Record list

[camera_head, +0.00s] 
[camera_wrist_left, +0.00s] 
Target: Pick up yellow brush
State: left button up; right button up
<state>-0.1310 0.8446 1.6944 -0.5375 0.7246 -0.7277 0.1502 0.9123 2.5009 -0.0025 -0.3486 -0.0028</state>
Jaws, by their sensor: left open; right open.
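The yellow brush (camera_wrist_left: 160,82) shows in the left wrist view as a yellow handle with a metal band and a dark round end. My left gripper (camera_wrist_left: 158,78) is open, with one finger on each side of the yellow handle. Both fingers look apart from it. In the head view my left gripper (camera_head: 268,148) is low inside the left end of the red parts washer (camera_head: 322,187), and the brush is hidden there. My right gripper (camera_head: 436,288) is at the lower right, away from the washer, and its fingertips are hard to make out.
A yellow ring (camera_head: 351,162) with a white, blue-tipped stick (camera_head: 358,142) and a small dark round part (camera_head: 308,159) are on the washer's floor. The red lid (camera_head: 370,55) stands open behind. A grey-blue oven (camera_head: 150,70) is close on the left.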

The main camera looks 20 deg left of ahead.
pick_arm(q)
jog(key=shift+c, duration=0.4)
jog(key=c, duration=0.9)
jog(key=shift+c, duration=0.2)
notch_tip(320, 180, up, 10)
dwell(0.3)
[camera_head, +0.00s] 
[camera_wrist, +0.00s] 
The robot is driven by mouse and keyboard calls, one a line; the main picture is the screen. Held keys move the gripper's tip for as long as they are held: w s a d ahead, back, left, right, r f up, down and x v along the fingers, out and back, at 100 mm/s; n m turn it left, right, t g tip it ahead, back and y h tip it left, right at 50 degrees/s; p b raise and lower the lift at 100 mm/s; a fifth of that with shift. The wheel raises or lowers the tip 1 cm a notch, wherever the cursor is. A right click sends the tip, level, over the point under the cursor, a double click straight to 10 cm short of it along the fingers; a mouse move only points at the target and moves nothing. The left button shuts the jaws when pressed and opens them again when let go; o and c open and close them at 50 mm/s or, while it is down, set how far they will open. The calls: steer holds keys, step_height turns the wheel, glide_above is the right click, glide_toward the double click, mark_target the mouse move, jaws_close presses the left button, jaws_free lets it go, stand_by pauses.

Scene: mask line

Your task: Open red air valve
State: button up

Problem requirements
Emit, unaltered, the lines from the top of the listing down through the line that holds "<state>-0.1310 0.8446 1.6944"; emit nothing else.

Answer for this exercise
[camera_head, +0.00s] 
[camera_wrist_left, +0.00s] 
Target: Pick up yellow brush
State: left button up; right button up
<state>-0.1310 0.8446 1.6944 -0.5375 0.7246 -0.7277 0.1502 0.9123 2.5009 -0.0025 -0.3486 -0.0028</state>

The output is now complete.